Nationalism is something, yes. Yet, nationalism is not everything. There are values higher than those underlying a political consensus to unite under a nation state; there are values higher than nationalism and patriotism. Warning: failure to recognize these higher universal humanism values in the development of our nationalism, may result in the blurring of demarcation line between nationalism and chauvinism, fascism, primordialism, and racialism. Ask Hitler for valuable experiences. Thus, ignore what those Westerners said about your country; pay no attention to how they portrayed your country's human rights records. Just look around with your own hearts, and make your nationalism as a driving spirit in placing your country on the same ground as other countries in terms of the implementation of globally accepted human rights values.

Nationalism, in Soedjatmoko's words, should be part of "the general search among people all over the world for new moral foundations on which a viable international order can rest." (dedy n. hidayat, madison WI, Winter 1994).

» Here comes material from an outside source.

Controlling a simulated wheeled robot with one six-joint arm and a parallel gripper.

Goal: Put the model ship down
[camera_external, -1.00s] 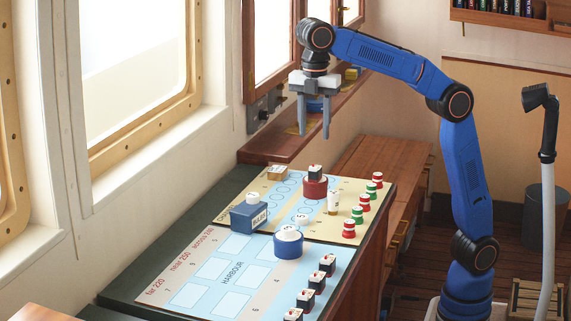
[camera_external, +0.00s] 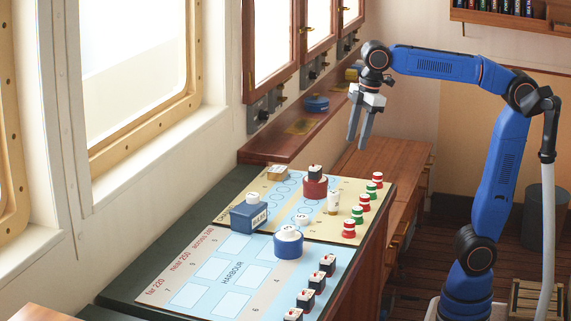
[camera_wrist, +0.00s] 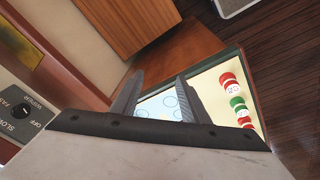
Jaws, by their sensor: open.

. . and what is it but fragments of your own self you would discard that you may become free?

If it is an unjust law you would abolish, that law was written with your own hand upon your own forehead.
You cannot erase it by burning your law books nor by washing the foreheads of your judges, though you pour the sea upon them.



And if it is a despot you would dethrone, see first that his throne erected within you is destroyed.
For how can a tyrant rule the free and the proud, but for a tyrany in their own freedom and a shame in their own pride?


And if it is a fear you would dispel, the seat of that fear is in your heart and not in the hand of the feared . . . (Kahlil Gibran)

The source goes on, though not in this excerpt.